The request >> Return the listing below exactly, with the pictures dropped.

[start of Recorded data]

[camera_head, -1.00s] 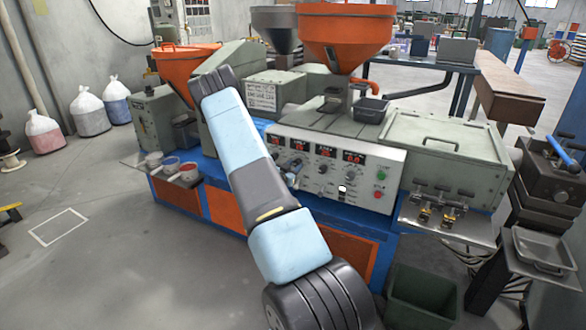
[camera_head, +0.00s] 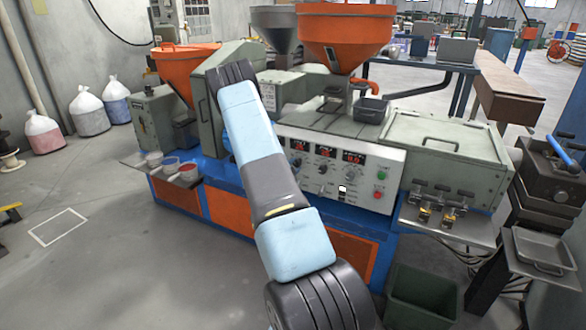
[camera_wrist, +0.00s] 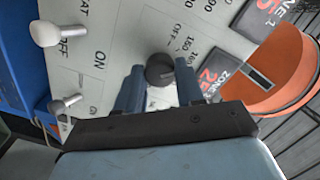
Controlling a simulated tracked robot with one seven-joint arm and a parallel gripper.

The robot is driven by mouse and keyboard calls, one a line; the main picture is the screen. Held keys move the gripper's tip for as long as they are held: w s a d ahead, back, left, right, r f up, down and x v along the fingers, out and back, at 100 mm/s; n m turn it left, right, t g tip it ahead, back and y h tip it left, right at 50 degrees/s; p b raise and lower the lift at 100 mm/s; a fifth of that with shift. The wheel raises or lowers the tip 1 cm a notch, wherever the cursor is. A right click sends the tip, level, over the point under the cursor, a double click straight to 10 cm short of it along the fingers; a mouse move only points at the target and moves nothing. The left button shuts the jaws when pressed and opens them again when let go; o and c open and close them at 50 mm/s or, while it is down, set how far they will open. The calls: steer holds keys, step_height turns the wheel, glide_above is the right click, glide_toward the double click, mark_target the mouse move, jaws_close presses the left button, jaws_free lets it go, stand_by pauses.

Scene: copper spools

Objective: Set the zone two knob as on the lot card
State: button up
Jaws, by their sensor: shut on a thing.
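The white control panel (camera_head: 362,178) on the machine carries red displays, switches and dark knobs. In the wrist view, one dark round knob (camera_wrist: 160,66) sits between the two fingers of my gripper (camera_wrist: 159,76), which is shut on it. A printed scale with 150 and OFF is beside the knob. Two dark zone displays with red digits show here, one near the knob (camera_wrist: 213,78) and one farther up (camera_wrist: 264,16); their exact readings are unclear. In the head view my arm hides the gripper and the panel's left part. The lot card (camera_head: 268,96) is mostly hidden behind my arm.
Pale toggle switches (camera_wrist: 46,33) stick out from the panel beside my gripper. An orange hopper (camera_head: 346,35) rises above the machine. A shelf with small cups (camera_head: 171,165) is at the left, and a green bin (camera_head: 422,297) stands in front. Floor at the left is largely clear.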

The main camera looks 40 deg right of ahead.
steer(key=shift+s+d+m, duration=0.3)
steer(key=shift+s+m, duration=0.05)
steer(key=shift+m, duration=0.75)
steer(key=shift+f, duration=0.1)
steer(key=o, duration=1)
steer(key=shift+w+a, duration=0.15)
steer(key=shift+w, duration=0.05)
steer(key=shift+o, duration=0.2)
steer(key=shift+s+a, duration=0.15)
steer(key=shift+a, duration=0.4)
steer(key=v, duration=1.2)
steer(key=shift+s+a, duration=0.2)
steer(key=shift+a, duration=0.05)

[end of Recorded data]

Answer to the problem >>
[camera_head, -1.00s] 
[camera_head, +0.00s] 
[camera_wrist, +0.00s] 
Controlling a simulated tracked robot with one seven-joint arm and a parallel gripper.

The robot is driven by mouse and keyboard calls, one a line; the main picture is the screen. Held keys move the gripper's tip for as long as they are held: w s a d ahead, back, left, right, r f up, down and x v along the fingers, out and back, at 100 mm/s; n m turn it left, right, t g tip it ahead, back and y h tip it left, right at 50 degrees/s; p b raise and lower the lift at 100 mm/s; a fifth of that with shift. The wheel raises or lowers the tip 1 cm a notch, wherever the cursor is. A right click sends the tip, level, over the point under the cursor, a double click straight to 10 cm short of it along the fingers; a mouse move only points at the target and moves nothing. The left button shuts the jaws when pressed and opens them again when let go; o and c open and close them at 50 mm/s or, while it is down, set how far they will open. The calls: steer holds keys, step_height turns the wheel, glide_above is the right click, glide_toward the double click, mark_target the mouse move, jaws_close presses the left button, jaws_free lets it go, stand_by pauses.

Scene: copper spools

Objective: Set the zone two knob as on the lot card
State: button up
Jaws, by their sensor: shut on a thing.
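The white control panel (camera_head: 362,178) on the machine carries red displays, switches and dark knobs. In the wrist view, one dark round knob (camera_wrist: 160,66) sits between the two fingers of my gripper (camera_wrist: 159,76), which is shut on it. A printed scale with 150 and OFF is beside the knob. Two dark zone displays with red digits show here, one near the knob (camera_wrist: 213,78) and one farther up (camera_wrist: 264,16); their exact readings are unclear. In the head view my arm hides the gripper and the panel's left part. The lot card (camera_head: 268,96) is mostly hidden behind my arm.
Pale toggle switches (camera_wrist: 46,33) stick out from the panel beside my gripper. An orange hopper (camera_head: 346,35) rises above the machine. A shelf with small cups (camera_head: 171,165) is at the left, and a green bin (camera_head: 422,297) stands in front. Floor at the left is largely clear.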

The main camera looks 40 deg right of ahead.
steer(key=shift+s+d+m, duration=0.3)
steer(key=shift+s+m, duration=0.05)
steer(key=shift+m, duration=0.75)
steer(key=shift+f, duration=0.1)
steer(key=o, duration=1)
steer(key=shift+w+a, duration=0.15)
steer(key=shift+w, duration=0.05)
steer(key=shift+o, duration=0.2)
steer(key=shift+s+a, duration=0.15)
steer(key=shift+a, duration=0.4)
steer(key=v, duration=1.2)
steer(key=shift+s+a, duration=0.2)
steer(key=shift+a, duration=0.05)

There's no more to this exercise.